Robot episode rows:
=-=-=-=-=
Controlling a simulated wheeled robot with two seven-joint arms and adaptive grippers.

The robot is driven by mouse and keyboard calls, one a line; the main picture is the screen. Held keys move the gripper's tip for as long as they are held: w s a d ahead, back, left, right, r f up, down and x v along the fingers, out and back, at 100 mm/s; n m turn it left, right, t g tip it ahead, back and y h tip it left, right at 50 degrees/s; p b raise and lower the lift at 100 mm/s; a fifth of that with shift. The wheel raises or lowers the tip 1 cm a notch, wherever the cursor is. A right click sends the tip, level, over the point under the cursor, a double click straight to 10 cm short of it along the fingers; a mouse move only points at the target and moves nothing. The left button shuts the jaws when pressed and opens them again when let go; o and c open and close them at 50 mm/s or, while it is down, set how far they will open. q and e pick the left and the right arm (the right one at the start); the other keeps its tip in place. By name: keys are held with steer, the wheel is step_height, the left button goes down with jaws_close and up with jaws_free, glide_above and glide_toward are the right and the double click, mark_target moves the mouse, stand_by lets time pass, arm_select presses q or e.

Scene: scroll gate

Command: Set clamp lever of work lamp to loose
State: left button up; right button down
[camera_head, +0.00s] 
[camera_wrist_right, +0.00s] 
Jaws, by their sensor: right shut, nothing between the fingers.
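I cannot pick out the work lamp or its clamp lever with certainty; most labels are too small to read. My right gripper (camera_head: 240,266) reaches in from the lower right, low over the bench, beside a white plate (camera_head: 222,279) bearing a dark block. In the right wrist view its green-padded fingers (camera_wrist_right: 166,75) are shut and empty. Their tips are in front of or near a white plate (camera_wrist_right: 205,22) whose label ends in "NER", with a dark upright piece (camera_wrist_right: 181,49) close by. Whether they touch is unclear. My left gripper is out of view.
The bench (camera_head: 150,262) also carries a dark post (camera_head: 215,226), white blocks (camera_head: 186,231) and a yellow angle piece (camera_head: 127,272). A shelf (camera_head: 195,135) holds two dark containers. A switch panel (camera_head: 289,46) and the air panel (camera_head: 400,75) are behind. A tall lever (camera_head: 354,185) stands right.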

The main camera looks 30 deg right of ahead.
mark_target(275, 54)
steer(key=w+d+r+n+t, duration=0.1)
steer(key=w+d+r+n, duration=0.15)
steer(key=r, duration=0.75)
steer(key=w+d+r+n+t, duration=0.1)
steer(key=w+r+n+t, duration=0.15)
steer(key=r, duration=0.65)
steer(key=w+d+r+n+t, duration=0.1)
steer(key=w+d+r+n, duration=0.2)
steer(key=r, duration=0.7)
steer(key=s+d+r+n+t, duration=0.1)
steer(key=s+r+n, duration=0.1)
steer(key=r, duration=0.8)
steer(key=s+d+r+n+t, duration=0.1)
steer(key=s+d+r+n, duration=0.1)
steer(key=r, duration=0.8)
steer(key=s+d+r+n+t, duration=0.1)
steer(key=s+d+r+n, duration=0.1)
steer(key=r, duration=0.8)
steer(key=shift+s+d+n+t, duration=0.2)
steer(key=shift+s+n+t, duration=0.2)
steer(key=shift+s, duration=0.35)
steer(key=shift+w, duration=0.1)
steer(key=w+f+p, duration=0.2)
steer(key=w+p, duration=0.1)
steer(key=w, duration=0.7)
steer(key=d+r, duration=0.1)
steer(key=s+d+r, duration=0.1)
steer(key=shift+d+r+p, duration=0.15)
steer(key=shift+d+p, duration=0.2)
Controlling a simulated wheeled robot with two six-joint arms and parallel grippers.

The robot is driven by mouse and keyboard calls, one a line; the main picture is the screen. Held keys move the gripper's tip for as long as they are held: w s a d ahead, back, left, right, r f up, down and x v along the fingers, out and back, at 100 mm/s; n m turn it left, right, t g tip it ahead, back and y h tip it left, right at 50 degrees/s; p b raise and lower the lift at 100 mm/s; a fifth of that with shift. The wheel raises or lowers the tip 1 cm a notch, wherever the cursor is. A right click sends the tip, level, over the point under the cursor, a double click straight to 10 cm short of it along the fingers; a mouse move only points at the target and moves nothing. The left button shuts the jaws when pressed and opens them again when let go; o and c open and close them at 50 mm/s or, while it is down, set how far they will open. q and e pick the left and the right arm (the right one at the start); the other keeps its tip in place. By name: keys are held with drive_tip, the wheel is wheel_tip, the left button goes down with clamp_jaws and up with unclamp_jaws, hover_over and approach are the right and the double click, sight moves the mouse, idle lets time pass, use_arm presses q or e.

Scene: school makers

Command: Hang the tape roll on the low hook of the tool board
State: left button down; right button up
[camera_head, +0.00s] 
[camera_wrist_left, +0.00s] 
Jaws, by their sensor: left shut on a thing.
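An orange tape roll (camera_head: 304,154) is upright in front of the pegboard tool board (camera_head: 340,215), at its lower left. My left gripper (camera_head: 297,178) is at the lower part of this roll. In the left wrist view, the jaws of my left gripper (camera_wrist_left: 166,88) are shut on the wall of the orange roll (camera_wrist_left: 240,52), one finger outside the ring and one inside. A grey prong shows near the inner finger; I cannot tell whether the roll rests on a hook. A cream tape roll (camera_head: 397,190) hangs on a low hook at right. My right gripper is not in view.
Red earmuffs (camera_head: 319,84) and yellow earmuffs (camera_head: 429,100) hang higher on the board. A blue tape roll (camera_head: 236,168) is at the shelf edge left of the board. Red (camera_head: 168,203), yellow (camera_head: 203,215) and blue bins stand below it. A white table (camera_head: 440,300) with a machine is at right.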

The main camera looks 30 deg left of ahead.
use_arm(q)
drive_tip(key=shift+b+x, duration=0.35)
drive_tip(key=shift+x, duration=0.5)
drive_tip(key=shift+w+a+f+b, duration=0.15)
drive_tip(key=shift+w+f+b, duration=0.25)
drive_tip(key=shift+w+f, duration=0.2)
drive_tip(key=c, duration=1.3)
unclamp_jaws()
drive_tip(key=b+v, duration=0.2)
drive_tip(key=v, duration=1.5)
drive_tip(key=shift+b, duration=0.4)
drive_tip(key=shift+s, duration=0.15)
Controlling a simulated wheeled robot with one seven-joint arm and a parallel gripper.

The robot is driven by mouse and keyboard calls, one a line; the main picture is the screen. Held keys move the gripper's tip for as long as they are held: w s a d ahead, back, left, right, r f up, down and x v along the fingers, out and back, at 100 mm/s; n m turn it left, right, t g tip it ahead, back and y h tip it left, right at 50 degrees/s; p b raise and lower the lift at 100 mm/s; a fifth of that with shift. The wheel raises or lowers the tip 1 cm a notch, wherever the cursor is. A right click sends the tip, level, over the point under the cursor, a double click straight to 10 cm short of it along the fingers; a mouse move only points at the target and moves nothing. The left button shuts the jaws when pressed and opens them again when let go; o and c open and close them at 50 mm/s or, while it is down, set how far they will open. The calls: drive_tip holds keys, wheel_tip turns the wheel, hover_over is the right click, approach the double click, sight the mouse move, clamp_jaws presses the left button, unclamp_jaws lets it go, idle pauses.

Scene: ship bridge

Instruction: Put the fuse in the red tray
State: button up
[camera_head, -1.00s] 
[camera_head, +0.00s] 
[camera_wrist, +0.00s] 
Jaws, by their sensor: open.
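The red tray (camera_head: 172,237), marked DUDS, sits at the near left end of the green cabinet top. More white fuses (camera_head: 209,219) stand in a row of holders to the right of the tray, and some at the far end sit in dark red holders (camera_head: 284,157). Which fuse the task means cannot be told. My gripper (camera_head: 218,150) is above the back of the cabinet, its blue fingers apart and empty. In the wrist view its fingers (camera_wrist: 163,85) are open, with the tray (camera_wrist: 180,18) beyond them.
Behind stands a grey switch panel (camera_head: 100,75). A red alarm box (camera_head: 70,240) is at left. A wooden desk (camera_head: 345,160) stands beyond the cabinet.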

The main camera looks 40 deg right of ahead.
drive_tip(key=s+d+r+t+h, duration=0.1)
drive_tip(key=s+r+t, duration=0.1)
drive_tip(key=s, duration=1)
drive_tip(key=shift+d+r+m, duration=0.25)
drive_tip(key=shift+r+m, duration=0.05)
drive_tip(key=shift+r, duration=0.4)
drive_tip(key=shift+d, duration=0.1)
=-=-=-=-=
**Exercise requirements:**
Search the entries for the word "arms", then gather every line that has it.

**Full output:**
Controlling a simulated wheeled robot with two seven-joint arms and adaptive grippers.
Controlling a simulated wheeled robot with two six-joint arms and parallel grippers.

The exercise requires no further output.